Get started with good nutrition when you are young

So many things we learn as we get older. It takes a while to get out of shape, but it all starts when you are young. For me it was around when I turned 25 or so. That’s when I started putting on fat.

I’d always been skinny — and I do mean skinny — when I was a kid. When I went into the military, I weighed 119. 5’10”, 119 pounds. Skinny.

At my peak weight, or at least the highest number I ever saw on the scale, I weighed 235. Yes, in 27 years I had doubled my weight.

Wow.

As a military member, I was forced to be somewhat fit. I had a maximum weight. I had to pass fitness tests. Nothing too rigorous, but it was something.

I was a runner for a while. I ran a couple half-marathons — 13.1 miles — at an 8-minute pace. Not bad.

I lifted weights for a while, but that didn’t really hold my interest. And while I enjoyed distance running, I lost interest in that, too. Then when I tried to get back into it years later, my joints couldn’t handle it.

Even without the exercise I was doing, though, I could have pretty much avoided the fat gain if only I had watched what I ate.

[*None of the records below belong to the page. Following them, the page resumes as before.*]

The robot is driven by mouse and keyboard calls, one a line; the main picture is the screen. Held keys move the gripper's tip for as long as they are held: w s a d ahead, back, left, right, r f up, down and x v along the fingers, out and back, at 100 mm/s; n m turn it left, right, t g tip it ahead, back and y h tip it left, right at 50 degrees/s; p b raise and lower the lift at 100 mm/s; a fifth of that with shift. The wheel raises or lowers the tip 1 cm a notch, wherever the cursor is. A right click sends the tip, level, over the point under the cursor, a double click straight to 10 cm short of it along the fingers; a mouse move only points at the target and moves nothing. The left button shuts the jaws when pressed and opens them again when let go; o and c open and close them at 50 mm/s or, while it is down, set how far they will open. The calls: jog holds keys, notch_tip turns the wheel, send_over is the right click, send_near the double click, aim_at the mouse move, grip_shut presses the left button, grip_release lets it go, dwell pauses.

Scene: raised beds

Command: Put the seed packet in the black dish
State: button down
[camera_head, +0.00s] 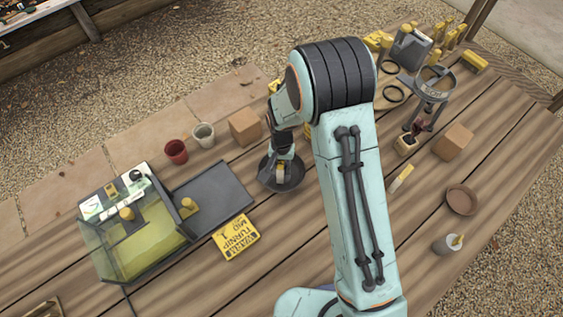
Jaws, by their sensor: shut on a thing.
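The black dish (268,184) is a round, dark, shallow dish on the wooden table, left of my arm's forearm. My gripper (282,178) points down over the dish, inside its outline in the camera_head view.
A grey tray (218,188) and a yellow lettered card (236,236) lie left of the dish. A clear-sided box (130,245) stands further left. Red (176,152) and pale (204,135) pots and a wooden block (245,127) stand behind. My forearm covers the table's middle.

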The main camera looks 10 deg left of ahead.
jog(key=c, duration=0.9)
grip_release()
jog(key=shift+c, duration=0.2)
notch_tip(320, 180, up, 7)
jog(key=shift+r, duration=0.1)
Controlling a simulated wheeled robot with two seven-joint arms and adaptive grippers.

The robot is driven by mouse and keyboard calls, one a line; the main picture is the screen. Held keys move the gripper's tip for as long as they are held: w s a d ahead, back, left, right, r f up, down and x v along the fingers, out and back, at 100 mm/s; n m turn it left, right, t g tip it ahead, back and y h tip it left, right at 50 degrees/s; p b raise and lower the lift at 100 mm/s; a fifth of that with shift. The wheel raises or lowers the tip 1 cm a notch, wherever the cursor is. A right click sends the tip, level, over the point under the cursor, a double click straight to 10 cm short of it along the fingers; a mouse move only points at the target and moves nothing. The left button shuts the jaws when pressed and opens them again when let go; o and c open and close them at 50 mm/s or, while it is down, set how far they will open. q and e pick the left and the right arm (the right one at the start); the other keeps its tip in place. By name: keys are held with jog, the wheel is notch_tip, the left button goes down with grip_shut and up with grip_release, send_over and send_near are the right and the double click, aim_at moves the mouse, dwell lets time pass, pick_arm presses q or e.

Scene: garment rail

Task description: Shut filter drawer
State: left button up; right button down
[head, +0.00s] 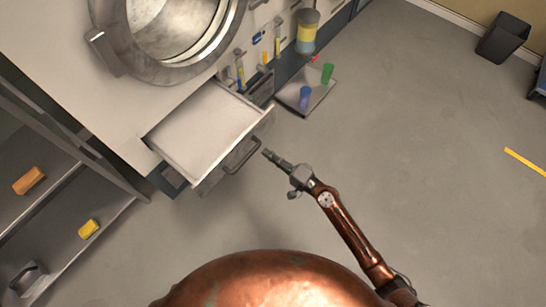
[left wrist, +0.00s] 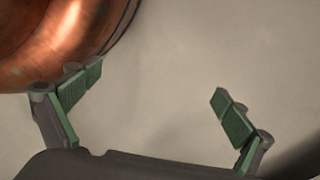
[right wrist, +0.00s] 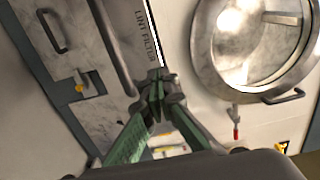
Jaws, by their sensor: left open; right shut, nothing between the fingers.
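The filter drawer (head: 205,130) stands pulled out of the white machine in the head view, its pale inside showing. A dark bar handle (head: 243,155) is on its front. In the right wrist view a grey panel (right wrist: 95,45) carries the words "LINT FILTER" and a dark handle (right wrist: 52,32). My right gripper (head: 268,154) is shut and empty, its tips just right of the drawer handle; I cannot tell whether they touch the drawer. It also shows in the right wrist view (right wrist: 157,82). My left gripper (left wrist: 157,86) is open and empty over bare floor, outside the head view.
A round metal door (head: 106,50) hangs open above the drawer. A tray (head: 291,92) with a blue and a green cup lies beyond it. Shelves (head: 70,225) with orange and yellow blocks stand at left. A dark bin (head: 503,38) is far right.

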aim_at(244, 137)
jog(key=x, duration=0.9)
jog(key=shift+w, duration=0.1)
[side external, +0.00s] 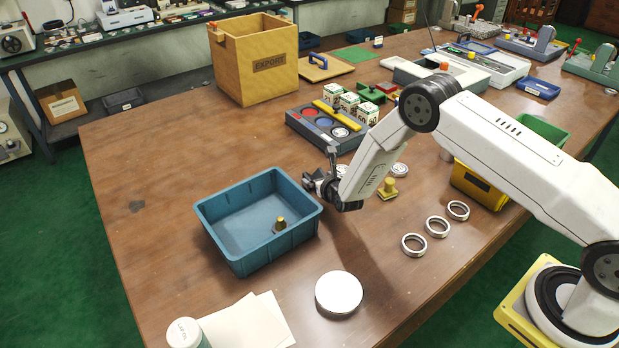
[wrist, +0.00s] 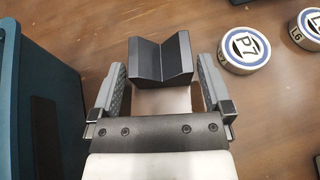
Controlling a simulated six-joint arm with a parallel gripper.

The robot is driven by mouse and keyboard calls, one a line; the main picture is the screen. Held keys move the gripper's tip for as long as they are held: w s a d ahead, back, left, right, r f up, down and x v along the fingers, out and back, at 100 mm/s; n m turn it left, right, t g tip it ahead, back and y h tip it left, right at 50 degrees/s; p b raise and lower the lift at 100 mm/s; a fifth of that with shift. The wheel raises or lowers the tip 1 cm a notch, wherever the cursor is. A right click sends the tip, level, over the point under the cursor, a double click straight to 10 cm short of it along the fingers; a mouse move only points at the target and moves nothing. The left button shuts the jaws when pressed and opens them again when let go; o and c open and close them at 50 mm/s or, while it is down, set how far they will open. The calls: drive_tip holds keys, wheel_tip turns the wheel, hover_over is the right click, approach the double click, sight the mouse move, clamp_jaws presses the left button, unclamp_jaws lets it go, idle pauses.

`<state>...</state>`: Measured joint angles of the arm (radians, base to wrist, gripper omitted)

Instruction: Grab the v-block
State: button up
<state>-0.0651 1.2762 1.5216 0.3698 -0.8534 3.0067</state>
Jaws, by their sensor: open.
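The v-block (wrist: 161,60) is a dark grey block with a V-shaped groove. In the wrist view it lies on the wooden table, ahead of and partly between the fingertips of my gripper (wrist: 160,75). A gap shows between it and each finger. My gripper is open and holds nothing. In the side view my gripper (side external: 325,178) is just right of the blue bin, above the table; I cannot make out the v-block there.
A round disc marked P7 (wrist: 245,50) lies to the right. Several bearing rings (side external: 437,227) and a yellow piece (side external: 388,188) are nearby.

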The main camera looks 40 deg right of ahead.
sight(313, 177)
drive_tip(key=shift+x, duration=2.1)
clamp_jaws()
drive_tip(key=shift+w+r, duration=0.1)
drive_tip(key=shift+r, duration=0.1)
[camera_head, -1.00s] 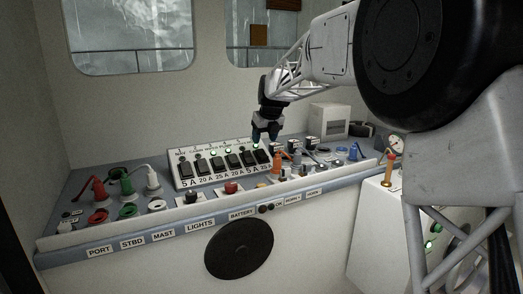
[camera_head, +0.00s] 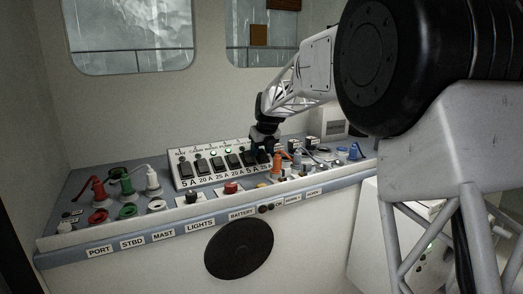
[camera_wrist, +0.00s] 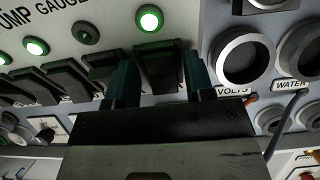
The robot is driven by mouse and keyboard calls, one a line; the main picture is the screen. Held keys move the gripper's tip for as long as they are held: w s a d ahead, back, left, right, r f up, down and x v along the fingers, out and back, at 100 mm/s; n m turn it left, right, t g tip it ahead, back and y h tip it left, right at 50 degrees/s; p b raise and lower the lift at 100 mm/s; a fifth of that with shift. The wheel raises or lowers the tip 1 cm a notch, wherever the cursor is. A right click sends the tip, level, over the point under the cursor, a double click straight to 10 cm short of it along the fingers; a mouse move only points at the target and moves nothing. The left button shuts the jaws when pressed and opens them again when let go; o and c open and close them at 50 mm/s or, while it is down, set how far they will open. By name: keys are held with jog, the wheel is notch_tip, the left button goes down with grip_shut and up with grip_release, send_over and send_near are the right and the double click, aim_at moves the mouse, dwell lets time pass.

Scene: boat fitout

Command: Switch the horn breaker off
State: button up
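The breaker panel (camera_head: 205,176) is a white sloped plate with a row of black rocker switches. My gripper (camera_head: 264,148) is at the row's right end. In the wrist view its two teal fingers (camera_wrist: 158,82) are apart, one on each side of the rightmost breaker (camera_wrist: 159,60). Nothing is held; contact with the rocker cannot be told. A lit green lamp (camera_wrist: 149,18) sits above this breaker. The lamp (camera_wrist: 86,32) of the breaker to its left is dark. No horn label on the panel is readable in either view.
Right of the breakers are round sockets or gauges (camera_wrist: 242,57) marked VOLTS and WATER, close to the right finger. Orange and blue plugs (camera_head: 278,160) with cables stand nearby. A red knob (camera_head: 231,188) and the red, green and white plugs (camera_head: 126,182) are left along the console.

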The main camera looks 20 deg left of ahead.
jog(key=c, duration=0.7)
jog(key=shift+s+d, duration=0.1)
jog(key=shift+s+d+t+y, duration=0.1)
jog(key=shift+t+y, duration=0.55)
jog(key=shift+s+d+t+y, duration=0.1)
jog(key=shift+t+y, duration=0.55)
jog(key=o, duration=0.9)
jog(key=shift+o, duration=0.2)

Don’t get me wrong. I thought I was watching what I ate. Sort of.

I went on diets, tried different ones to try to lose weight. I was a vegetarian for three years. I SomerSized. I did Atkins. I tried the Cabbage Soup thing. Low fat. Calorie restriction. I even tried some stupid rice diet that I am pretty sure messed me up for life. I lost weight on all of those diets, but the pounds always came back.

I couldn’t stick with them, or, in the case of vegetarianism, I ate so much fat — i.e. so many calories — on that diet that there was no way I’d stay healthy. (Well, the fact is that I only became a vegetarian to keep myself from eating fast food. To this day, I only very rarely visit fast food restaurants. IT WORKED!)

I think I have good eating habits now, but how much easier would my life have been if I had only developed those good habits when I was a kid? I suppose I would have missed out on a wealth of experiences, had I done that. I would not have been through the fitness ordeals that probably made me a better person.

But, still, when I see a young person latching onto the principles that will keep him or her fit throughout life, it makes me wish I’d known then what I know now.